_Exercise_.
Only the lines from the one containing "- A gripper" down to the one containing "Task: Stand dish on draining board", inclusive, are to be quoted exactly.

# # # # #

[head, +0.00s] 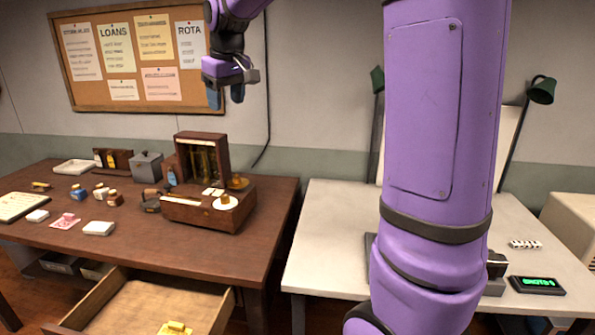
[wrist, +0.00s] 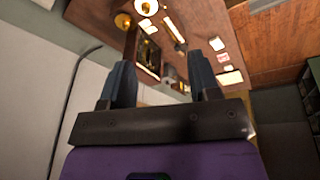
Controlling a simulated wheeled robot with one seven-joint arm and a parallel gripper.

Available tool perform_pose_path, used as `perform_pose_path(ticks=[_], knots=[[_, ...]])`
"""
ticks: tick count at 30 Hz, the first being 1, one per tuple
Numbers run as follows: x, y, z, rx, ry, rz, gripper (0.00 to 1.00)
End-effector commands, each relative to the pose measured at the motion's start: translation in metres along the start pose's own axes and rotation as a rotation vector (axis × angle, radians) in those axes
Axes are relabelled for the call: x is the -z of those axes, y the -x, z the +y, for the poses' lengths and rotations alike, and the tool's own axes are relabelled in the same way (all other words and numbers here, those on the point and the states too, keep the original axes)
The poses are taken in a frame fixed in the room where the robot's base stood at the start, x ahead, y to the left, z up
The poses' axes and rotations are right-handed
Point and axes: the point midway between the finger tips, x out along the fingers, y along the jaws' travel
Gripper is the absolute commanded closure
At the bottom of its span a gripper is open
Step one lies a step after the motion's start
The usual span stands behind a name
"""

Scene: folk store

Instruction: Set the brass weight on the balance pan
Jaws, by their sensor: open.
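A wooden balance box (head: 192,211) with an upright back case stands at the right end of the brown desk. At its right end are a pale round pan (head: 225,205) with a small brass-coloured piece on it, and a brass-coloured disc (head: 238,184) behind. Both also show upper left in the wrist view, as a pale pan (wrist: 146,8) and a brass disc (wrist: 122,21). I cannot tell which brass piece is the weight. A yellow item (head: 175,327) lies in the open drawer, cut by the frame edge. My gripper (head: 227,94) is open and empty, high above the balance; its fingers (wrist: 162,82) are apart.
The brown desk (head: 150,245) holds small bottles, boxes and papers on its left. An open drawer (head: 140,305) juts out in front. A white table (head: 330,225) stands right, partly hidden by my purple arm. A noticeboard (head: 130,60) hangs behind.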

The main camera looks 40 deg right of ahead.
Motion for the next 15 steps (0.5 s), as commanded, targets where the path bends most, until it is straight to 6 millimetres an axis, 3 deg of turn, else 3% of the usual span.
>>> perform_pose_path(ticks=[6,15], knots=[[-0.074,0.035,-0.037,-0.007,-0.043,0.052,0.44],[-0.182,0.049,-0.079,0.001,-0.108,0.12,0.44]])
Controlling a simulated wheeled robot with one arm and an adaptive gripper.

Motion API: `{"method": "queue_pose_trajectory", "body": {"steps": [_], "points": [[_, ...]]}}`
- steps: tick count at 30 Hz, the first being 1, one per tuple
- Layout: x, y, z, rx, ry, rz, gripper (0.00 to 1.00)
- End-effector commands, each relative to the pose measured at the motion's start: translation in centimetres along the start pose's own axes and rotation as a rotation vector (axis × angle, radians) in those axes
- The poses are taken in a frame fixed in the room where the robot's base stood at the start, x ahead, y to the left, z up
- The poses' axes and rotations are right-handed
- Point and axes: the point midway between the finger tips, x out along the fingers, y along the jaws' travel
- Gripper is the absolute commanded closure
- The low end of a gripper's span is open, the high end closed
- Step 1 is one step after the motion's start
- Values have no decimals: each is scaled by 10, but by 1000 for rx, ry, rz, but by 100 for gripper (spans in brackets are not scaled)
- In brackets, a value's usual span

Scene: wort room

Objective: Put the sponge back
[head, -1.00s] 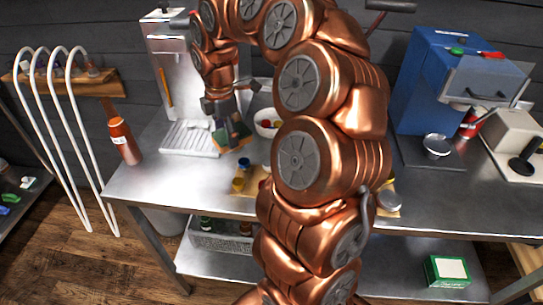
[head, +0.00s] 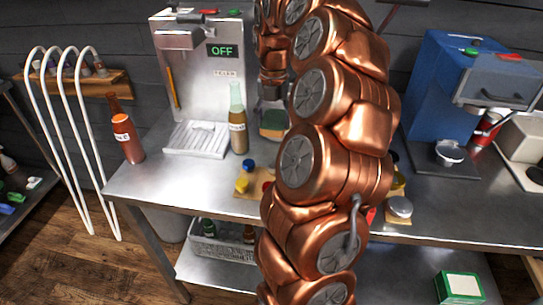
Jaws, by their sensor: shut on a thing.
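The sponge (head: 271,120), green on its face with an orange-brown edge, is at the back of the steel table, just left of my arm. My gripper (head: 272,103) points down and is shut on it. The arm hides the right part of the gripper and sponge. I cannot tell whether the sponge touches anything below it.
A labelled bottle (head: 238,125) stands close left of the sponge, beside the white ribbed drip tray (head: 197,139). Small coloured items sit on a wooden board (head: 250,186) in front. A blue machine (head: 430,95) stands right.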

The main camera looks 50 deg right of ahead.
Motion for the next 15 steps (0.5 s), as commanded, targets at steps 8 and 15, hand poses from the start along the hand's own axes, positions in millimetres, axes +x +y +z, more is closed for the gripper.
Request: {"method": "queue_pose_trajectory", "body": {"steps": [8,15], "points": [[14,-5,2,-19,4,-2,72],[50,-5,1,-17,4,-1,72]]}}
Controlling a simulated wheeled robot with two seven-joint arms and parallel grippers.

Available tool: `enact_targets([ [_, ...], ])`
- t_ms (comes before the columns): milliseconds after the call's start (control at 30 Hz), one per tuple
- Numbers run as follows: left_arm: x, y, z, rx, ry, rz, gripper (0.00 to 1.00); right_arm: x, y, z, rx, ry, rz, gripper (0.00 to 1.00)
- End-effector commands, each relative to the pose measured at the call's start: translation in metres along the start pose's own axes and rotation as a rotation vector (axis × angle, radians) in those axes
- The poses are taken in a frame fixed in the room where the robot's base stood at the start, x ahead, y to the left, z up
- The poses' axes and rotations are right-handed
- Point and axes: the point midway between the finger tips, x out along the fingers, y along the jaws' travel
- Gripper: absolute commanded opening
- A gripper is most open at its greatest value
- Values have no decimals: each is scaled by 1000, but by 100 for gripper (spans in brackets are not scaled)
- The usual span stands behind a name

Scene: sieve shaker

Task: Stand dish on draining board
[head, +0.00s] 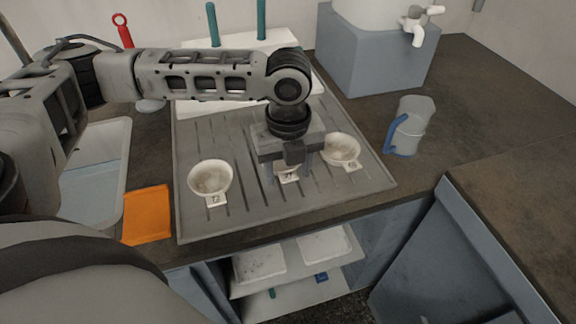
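The grey ribbed draining board (240,222) lies on the dark worktop. A cream dish (210,177) with a tag that seems to read T2 stands upright on its left part. Another cream dish (342,148) with a tag stands on its right part. A third, middle dish (288,171) shows only its front and tag, low between the fingers of my left gripper (289,170); the rest is hidden. My left gripper points down over the board with its fingers apart, one on each side of this dish. I cannot tell whether they touch it. My right gripper is out of view.
A clear jug with a blue handle (408,127) stands right of the board. A grey block (375,60) bears a white container with a tap (416,27). An orange cloth (147,214) and pale tray (98,185) lie left. Open shelves (295,285) show below.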

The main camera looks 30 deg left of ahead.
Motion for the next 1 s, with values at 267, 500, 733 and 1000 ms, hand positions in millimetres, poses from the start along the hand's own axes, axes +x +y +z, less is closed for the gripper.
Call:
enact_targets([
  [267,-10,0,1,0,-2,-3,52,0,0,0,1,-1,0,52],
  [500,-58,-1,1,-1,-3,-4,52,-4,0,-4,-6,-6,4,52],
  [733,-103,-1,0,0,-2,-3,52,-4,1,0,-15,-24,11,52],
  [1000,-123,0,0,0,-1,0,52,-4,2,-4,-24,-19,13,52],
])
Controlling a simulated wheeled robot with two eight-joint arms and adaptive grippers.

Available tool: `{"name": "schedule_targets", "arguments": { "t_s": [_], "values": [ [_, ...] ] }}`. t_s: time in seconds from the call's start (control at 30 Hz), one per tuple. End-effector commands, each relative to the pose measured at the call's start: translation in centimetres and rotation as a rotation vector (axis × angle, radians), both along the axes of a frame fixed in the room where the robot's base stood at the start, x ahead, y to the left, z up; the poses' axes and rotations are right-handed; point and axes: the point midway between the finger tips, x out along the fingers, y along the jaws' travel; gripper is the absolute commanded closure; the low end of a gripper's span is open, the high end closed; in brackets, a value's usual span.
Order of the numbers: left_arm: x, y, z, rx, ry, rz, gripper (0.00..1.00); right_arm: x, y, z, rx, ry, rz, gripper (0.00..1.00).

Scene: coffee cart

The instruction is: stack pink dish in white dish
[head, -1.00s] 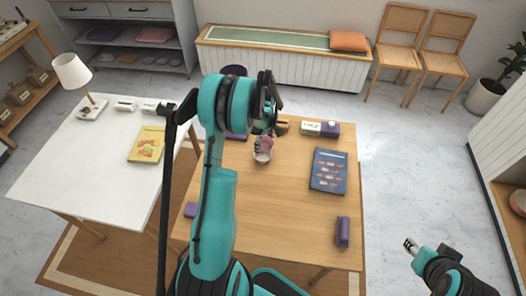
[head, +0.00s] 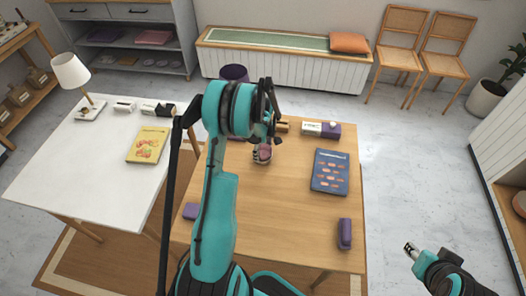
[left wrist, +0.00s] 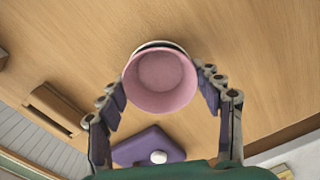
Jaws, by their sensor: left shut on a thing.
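The pink dish (left wrist: 161,80) fills the middle of the left wrist view, its open side facing the camera. My left gripper (left wrist: 163,92) is shut on it, with a finger at each side. The white dish (left wrist: 157,44) is mostly hidden behind the pink dish; only a light rim with a dark edge shows past it. In the head view the pink dish (head: 265,152) is low over or in the white dish on the wooden table; I cannot tell if they touch. My right gripper (head: 411,248) is empty, off the table at lower right; its opening is unclear.
A blue book (head: 329,172) lies right of the dishes on the wooden table (head: 285,215). A purple object (head: 344,233) stands near the front right edge, and white and purple boxes (head: 321,130) stand at the back. The table's middle front is clear.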

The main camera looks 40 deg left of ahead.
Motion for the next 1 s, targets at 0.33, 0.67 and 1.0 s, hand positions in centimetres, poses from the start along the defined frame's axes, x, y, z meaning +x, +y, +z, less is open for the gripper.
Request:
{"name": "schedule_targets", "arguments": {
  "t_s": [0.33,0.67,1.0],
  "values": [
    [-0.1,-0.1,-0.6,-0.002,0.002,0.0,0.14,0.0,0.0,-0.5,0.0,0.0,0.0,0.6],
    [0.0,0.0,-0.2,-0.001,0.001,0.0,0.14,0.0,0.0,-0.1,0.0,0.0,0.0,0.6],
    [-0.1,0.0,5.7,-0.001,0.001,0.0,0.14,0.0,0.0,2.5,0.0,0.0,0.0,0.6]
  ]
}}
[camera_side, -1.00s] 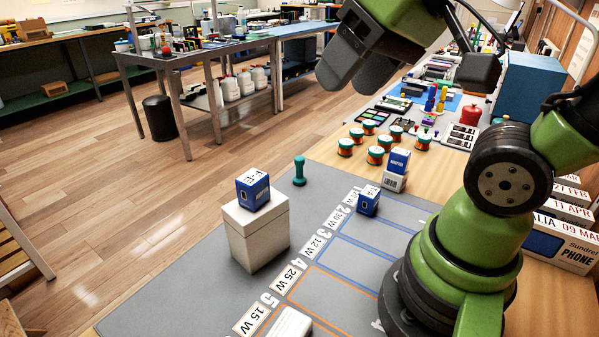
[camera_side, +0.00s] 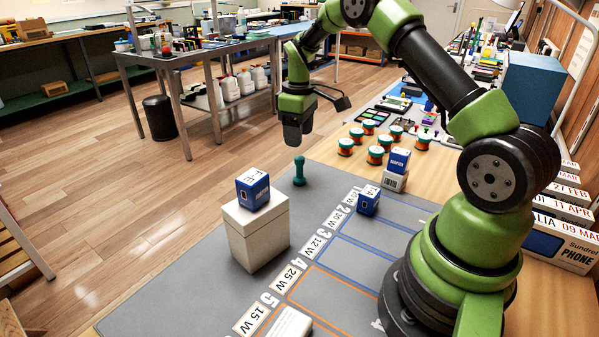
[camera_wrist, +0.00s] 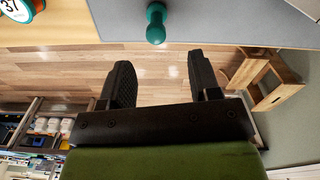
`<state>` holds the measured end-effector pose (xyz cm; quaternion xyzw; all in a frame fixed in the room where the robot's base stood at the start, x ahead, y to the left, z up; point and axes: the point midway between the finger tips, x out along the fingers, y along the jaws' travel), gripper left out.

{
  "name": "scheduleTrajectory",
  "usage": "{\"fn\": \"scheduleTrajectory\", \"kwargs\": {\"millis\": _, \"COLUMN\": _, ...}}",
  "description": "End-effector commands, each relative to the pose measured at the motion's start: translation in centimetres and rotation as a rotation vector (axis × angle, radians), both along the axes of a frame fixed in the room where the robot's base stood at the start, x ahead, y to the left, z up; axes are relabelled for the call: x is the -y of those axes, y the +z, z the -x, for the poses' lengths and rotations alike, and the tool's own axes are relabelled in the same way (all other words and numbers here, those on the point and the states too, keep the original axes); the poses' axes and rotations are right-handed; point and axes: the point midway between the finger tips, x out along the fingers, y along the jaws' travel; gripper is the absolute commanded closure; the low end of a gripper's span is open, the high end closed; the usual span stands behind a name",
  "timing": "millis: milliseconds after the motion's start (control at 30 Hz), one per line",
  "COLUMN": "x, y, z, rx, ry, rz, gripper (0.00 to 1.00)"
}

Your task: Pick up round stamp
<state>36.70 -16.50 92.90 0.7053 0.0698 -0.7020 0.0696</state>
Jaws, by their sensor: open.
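The round stamp (camera_side: 299,171) is a small teal piece with a rounded knob top. It stands upright on the grey mat near its far edge in the side view. It also shows at the top of the wrist view (camera_wrist: 156,23), seen from above. My gripper (camera_side: 297,143) points down above the stamp in the side view, apart from it. In the wrist view my gripper (camera_wrist: 160,76) has its two dark fingers spread with nothing between them, and the stamp lies beyond the fingertips. The stamp's foot is partly hidden in the wrist view.
A pale box (camera_side: 256,237) with a blue adapter box (camera_side: 253,189) on top stands left of the numbered lanes. Another blue box (camera_side: 368,200) sits on the mat (camera_side: 180,300). Several green-orange spools (camera_side: 376,155) stand right of the stamp. The mat's edge and floor lie beyond it.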

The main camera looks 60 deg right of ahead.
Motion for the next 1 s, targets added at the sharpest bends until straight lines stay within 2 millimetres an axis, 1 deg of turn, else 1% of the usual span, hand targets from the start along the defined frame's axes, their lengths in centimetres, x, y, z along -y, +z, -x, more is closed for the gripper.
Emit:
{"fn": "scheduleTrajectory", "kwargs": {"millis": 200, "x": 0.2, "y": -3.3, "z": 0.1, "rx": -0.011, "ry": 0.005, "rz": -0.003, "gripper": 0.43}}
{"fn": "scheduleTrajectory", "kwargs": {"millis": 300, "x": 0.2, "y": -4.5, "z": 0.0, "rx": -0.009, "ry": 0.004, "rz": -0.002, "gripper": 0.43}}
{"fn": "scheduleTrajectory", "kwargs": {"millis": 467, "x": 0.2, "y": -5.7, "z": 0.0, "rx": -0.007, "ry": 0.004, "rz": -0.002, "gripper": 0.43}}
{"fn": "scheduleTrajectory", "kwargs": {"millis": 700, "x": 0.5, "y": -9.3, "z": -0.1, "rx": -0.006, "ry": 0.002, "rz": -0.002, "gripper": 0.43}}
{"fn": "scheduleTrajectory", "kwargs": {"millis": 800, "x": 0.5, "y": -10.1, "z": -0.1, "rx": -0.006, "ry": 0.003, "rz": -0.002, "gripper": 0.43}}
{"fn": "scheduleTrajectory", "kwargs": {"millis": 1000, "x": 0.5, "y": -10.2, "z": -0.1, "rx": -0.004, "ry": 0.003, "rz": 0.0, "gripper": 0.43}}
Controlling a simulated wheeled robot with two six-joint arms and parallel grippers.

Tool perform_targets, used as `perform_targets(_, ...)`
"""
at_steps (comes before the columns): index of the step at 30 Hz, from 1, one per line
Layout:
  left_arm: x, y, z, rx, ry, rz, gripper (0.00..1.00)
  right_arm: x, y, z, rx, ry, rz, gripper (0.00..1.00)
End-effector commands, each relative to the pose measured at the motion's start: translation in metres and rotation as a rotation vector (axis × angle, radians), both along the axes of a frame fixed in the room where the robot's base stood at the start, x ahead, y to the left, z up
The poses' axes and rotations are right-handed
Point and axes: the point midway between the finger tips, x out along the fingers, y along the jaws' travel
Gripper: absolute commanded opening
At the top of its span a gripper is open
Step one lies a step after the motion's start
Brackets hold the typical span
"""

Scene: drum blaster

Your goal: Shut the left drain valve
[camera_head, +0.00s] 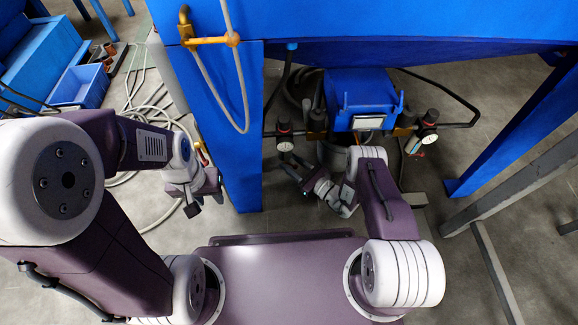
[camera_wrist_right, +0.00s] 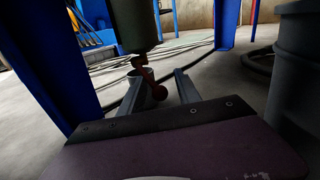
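In the right wrist view a small reddish-brown drain valve (camera_wrist_right: 146,76) hangs below a dark grey bowl (camera_wrist_right: 136,25). Its rounded lower end shows between the two fingers of my right gripper (camera_wrist_right: 159,80). The fingers stand apart, with visible gaps around the valve; I cannot tell if either touches it.
A blue post (camera_head: 232,150) stands between my two grippers. A blue box (camera_head: 361,100) and a right gauge (camera_head: 429,124) sit along the pipe. Hoses (camera_head: 150,115) lie on the floor at left. A grey barrel (camera_wrist_right: 299,85) stands close on the right in the wrist view.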

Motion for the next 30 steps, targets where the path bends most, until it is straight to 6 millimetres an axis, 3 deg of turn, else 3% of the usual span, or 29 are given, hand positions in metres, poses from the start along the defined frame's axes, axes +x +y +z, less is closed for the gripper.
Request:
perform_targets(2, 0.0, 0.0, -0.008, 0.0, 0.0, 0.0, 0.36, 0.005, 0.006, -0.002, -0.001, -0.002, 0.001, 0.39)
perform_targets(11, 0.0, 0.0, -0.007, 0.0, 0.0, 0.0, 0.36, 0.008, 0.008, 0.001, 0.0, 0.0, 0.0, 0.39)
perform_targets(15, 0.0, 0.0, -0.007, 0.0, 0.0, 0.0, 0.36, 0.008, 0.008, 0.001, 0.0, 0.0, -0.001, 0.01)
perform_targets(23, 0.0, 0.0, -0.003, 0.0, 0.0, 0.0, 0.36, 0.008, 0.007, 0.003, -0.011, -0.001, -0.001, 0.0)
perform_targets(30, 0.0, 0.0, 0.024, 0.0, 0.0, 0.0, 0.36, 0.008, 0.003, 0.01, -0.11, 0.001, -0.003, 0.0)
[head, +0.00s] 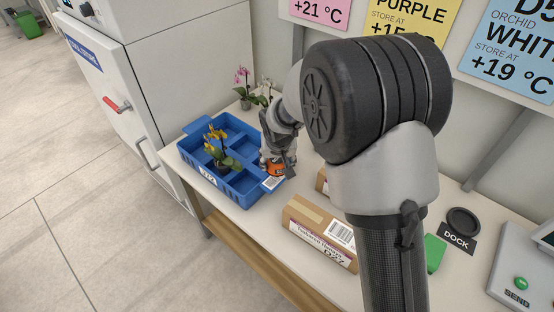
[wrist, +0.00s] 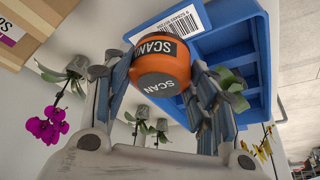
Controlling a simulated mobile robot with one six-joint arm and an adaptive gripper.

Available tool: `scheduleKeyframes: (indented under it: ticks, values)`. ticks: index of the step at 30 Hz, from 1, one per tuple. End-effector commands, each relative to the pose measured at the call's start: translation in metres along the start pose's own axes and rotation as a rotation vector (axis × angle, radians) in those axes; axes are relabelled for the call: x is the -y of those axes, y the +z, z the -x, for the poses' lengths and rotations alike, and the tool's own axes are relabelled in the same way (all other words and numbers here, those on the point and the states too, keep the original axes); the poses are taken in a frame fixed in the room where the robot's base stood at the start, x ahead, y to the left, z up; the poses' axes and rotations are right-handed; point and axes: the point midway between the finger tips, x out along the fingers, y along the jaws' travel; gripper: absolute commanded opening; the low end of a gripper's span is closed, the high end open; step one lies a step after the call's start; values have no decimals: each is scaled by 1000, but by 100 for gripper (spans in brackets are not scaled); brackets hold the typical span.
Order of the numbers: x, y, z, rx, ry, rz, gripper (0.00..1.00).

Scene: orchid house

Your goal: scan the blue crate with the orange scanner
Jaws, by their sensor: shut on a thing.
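The blue crate (head: 243,192) stands on the table at the left in the head view, with inner compartments and a yellow-flowered orchid (head: 219,146) in it. In the wrist view the crate (wrist: 262,62) fills the upper right, and a white barcode label (wrist: 175,24) shows on its wall. My gripper (head: 277,158) is beside the crate's right end and shut on the orange scanner (head: 273,168). In the wrist view the scanner (wrist: 163,70) sits between the fingers, close to the crate's label. I cannot tell whether scanner and crate touch.
A cardboard box (head: 309,222) with a barcode lies on the table to the right, with another partly hidden behind my arm. Pink and white orchids (head: 245,92) stand behind the crate. A black dock (head: 462,222) and a console (head: 525,262) are at the right. A white cabinet (head: 120,75) is at the left.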

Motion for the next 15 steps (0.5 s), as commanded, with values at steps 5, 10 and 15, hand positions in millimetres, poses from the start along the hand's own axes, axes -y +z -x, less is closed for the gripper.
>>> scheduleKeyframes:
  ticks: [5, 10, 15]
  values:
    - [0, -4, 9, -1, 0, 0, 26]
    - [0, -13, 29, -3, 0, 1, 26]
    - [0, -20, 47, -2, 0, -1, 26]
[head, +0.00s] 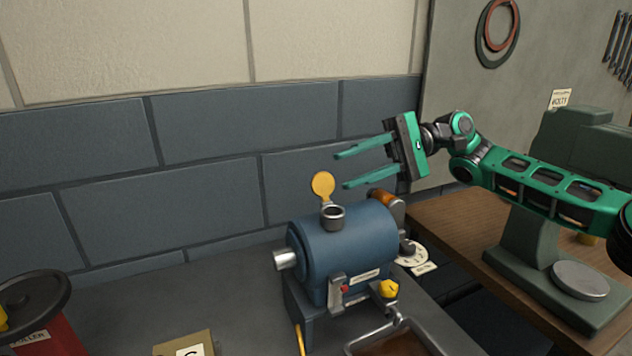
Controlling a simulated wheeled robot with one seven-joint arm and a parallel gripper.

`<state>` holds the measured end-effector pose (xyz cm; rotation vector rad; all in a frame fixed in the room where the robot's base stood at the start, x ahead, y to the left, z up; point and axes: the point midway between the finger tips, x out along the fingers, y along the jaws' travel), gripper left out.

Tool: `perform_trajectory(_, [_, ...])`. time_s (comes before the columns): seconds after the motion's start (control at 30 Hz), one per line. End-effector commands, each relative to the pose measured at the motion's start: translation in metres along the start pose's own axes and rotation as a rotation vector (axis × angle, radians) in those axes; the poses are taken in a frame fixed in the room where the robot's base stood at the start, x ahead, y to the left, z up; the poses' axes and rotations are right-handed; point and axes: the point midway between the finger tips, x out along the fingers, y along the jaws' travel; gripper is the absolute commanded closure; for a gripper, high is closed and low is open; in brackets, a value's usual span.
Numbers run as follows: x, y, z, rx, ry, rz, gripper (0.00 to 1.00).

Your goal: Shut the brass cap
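The brass cap (322,185) is a round yellow disc. It stands raised on its hinge behind a short dark round opening (333,214) on top of the blue cylindrical casing (345,246). The opening is uncovered. My gripper (342,171) is in the air above the casing, its two green fingers pointing left. The fingers are spread apart with nothing between them. In the picture the fingertips are just up and right of the cap, apart from it; the exact depth gap is unclear.
An orange-brown handle (384,197) and a dial (411,254) are at the casing's right. A yellow knob (388,288) is at its front, above a metal-rimmed tray (397,333). A red container (50,335) stands front left. A green machine (560,220) stands right.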

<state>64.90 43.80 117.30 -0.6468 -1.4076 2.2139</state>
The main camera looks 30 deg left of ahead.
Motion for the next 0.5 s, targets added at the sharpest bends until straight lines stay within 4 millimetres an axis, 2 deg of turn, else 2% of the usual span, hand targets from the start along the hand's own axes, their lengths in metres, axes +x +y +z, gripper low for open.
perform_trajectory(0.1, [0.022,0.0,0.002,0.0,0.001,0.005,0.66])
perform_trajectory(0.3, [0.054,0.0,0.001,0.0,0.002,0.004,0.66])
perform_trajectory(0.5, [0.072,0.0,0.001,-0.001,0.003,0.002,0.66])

# # # # #

_Exercise response_.
- A gripper is most open at its greatest value
- Values have no decimals: each is scaled by 1000, but by 100 for gripper (spans in brackets are not scaled)
- The usual span stands behind a name

Scene: sieve shaker

Task: Stand dish on draining board

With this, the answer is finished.